SanDisk Corporation designs, develops, manufactures, and markets NAND-based flash storage card products that are used in various consumer electronics products.
In the preceding third-quarter, the Milpitas, California-based company's net income was $322.1 million, or $1.34, compared to $231.3 million, or 99 cents a share, in the year-ago quarter. On an adjusted basis, the company earned $1.30 a share in the latest quarter. Revenue increased 32% to $1.23 billion from $935.2 million. Analysts, on average, expected the company to report earnings of $1.05 per share on revenue of $1.24 billion.
At its last earnings call in October, the company said that it expects fourth-quarter sales in the range of $1.25 billion to $1.33 billion. “For 2011, we are bullish about continuing growth in our diversified channels, including further substantial inroads for our embedded storage products in smart phones, tablet PCs and other mobile devices,” former Chief Executive Eli Harari said.
According to DRAMexchange, NAND flash memory sales is expected to grow 16 percent to reach $21.5 billion in 2011.
Global demand for flash memory has continued to remain strong, thanks to the introduction of a wide array of new handheld devices like smartphones, tablets, e-books. Analysts have noted that its stock is linked somewhat to Apple's (NASDAQ: AAPL), because Apple is such a voracious consumer of flash, which is found in iPads, iPhones and iPods. SanDisk sells removable flash-memory cards and supplies memory chips to Apple Inc., whose iPad, iPhone and iPod all use so-called Nand flash as their main storage for music and data. Apple’s new MacBook Air laptop, introduced in October 2010, also uses flash memory in lieu of a traditional hard-disk drive.
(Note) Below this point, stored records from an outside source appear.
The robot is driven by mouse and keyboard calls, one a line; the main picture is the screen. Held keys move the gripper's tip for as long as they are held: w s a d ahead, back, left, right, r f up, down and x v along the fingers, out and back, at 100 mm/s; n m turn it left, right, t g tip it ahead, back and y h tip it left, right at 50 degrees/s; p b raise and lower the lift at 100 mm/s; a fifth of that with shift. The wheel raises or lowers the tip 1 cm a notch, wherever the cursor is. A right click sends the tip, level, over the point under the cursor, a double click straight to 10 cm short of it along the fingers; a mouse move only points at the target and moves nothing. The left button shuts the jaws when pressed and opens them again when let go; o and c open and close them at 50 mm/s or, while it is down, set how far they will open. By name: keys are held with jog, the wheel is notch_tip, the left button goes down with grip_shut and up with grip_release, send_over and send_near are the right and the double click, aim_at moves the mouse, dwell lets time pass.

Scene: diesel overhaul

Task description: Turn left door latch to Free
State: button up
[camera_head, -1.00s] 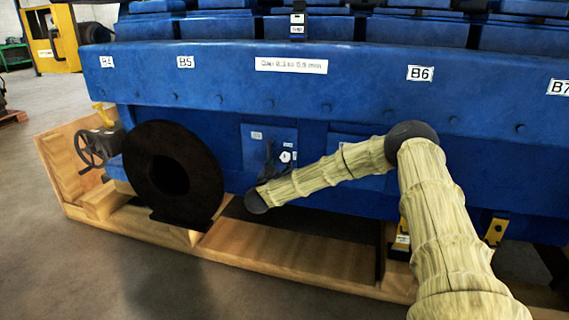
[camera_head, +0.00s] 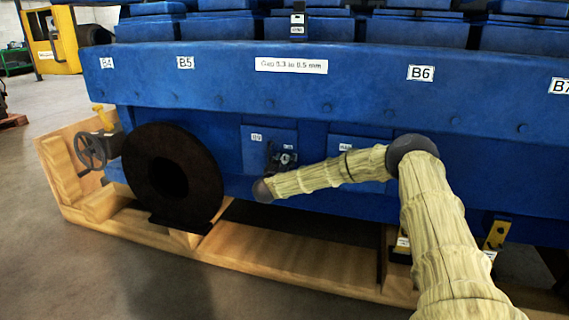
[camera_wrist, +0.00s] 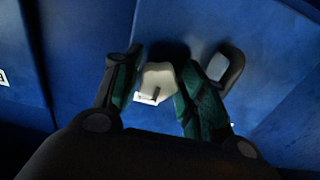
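The left door (camera_head: 255,152) is a small blue panel low on the blue engine side, with small white labels. A pale grey latch knob (camera_wrist: 157,80) shows between my fingers in the wrist view, with a white label partly hidden behind it. In the head view, my dark gripper (camera_head: 272,158) is at the door's right edge, beside the small latch (camera_head: 288,158). In the wrist view, the two green-and-black fingers of my gripper (camera_wrist: 160,68) stand on either side of the knob with little or no gap. Whether they press on it cannot be told. The label words are unreadable.
A second blue door (camera_head: 345,148) is just right, partly behind my arm. A large black disc (camera_head: 172,205) stands left, with a handwheel (camera_head: 91,152) beyond it. A wooden frame (camera_head: 285,258) runs below the engine. The floor in front is clear.

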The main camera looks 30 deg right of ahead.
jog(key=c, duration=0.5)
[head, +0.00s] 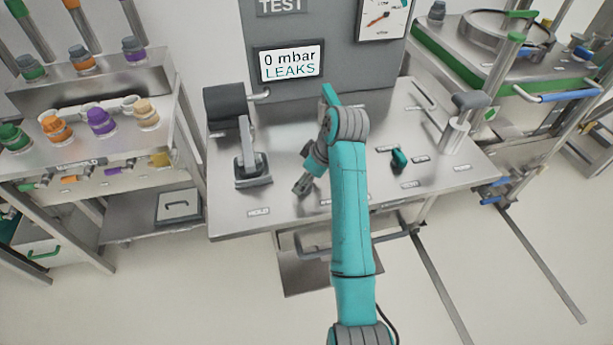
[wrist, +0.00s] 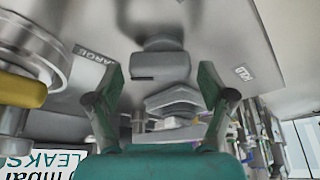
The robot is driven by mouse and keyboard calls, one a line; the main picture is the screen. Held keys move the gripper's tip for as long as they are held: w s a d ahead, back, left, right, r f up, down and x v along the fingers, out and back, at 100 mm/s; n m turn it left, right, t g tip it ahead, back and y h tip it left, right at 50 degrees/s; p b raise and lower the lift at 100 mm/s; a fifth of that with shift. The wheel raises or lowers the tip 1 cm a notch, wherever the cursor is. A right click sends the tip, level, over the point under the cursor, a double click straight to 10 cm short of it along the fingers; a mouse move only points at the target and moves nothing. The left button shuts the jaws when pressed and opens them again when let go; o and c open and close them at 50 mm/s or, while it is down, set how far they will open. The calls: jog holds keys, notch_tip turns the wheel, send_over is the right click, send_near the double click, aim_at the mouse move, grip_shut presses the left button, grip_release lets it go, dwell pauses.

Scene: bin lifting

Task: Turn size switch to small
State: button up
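In the wrist view, turned upside down, a LARGE label (wrist: 94,53) lies on the metal worktop. A dark grey block (wrist: 160,62) stands to its right, beyond my fingertips; I cannot tell whether it is the size switch. My gripper (wrist: 161,80) is open, with its two teal fingers well apart and nothing held between them. In the head view my arm hides part of the worktop, and the gripper is hard to make out. A teal knob (head: 399,158) sits to the right of my arm among several small labels, too small to read.
The worktop (head: 300,205) carries a grey lever fixture (head: 252,165) to the left and a display (head: 290,62) reading "0 mbar LEAKS" behind. A shelf rack (head: 60,175) with coloured caps stands at left. A machine (head: 485,70) with posts stands at right.

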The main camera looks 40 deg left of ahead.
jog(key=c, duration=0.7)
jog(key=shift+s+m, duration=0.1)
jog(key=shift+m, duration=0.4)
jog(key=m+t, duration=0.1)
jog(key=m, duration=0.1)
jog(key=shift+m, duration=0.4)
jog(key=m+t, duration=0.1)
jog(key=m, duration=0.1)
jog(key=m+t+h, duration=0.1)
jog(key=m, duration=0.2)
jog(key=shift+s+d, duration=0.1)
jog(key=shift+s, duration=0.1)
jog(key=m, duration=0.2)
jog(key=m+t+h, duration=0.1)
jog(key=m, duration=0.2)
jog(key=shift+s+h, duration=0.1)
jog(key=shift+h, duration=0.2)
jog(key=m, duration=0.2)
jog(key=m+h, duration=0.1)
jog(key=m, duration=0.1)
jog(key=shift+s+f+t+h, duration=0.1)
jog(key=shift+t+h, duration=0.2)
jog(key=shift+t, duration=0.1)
SanDisk said in december that more computer makers are going to follow Apple Inc.'s example and offer machines with only solid state drives in the future, a transition that will benefit the flash-memory maker. Already, companies like EMC (NYSE: EMC) and IBM (NYSE: IBM) have thrown weight behind the technology.
SanDisk is also exploring the enterprise potential of SSDs. "Enterprise requires different types of architecture, and we will be in that area," explained former CEO Harari. "Our initial focus is on the much larger market, which is netbooks, notebooks and tablets, but we [also] intend to be in the enterprise market."